═════ SOURCE EXCERPT ═════
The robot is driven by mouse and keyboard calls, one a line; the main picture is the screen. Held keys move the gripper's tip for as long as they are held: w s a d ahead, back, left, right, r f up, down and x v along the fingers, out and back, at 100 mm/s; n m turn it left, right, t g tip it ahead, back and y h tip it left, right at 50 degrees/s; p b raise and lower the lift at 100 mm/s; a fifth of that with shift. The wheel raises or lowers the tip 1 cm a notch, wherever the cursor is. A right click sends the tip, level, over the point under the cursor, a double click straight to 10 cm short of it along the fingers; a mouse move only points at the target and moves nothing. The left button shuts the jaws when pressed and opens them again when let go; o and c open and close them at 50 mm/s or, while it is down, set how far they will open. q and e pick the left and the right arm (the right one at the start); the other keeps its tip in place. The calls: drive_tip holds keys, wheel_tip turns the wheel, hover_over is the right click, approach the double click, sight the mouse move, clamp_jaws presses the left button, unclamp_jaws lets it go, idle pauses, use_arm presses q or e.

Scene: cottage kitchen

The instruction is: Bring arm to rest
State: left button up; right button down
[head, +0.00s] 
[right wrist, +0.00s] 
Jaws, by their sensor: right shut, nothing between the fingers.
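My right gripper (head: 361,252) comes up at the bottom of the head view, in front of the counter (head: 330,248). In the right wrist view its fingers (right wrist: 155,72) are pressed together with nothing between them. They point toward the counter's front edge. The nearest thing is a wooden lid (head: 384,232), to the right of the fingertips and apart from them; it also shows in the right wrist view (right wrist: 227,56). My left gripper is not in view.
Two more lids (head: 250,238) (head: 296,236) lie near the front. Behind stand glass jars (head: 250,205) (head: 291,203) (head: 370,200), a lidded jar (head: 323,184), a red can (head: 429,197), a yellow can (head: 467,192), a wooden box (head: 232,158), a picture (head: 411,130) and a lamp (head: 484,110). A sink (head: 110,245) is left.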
═════
» **WHAT YOU NEED TO DO**:
Repeat only what runs from the line holding "The instruction is: Bring arm to rest" to the end of the data, keeping every line exactly as written, first and last included.

» **ANSWER IN FULL**:
The instruction is: Bring arm to rest
State: left button up; right button down
[head, +0.00s] 
[right wrist, +0.00s] 
Jaws, by their sensor: right shut, nothing between the fingers.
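My right gripper (head: 361,252) comes up at the bottom of the head view, in front of the counter (head: 330,248). In the right wrist view its fingers (right wrist: 155,72) are pressed together with nothing between them. They point toward the counter's front edge. The nearest thing is a wooden lid (head: 384,232), to the right of the fingertips and apart from them; it also shows in the right wrist view (right wrist: 227,56). My left gripper is not in view.
Two more lids (head: 250,238) (head: 296,236) lie near the front. Behind stand glass jars (head: 250,205) (head: 291,203) (head: 370,200), a lidded jar (head: 323,184), a red can (head: 429,197), a yellow can (head: 467,192), a wooden box (head: 232,158), a picture (head: 411,130) and a lamp (head: 484,110). A sink (head: 110,245) is left.

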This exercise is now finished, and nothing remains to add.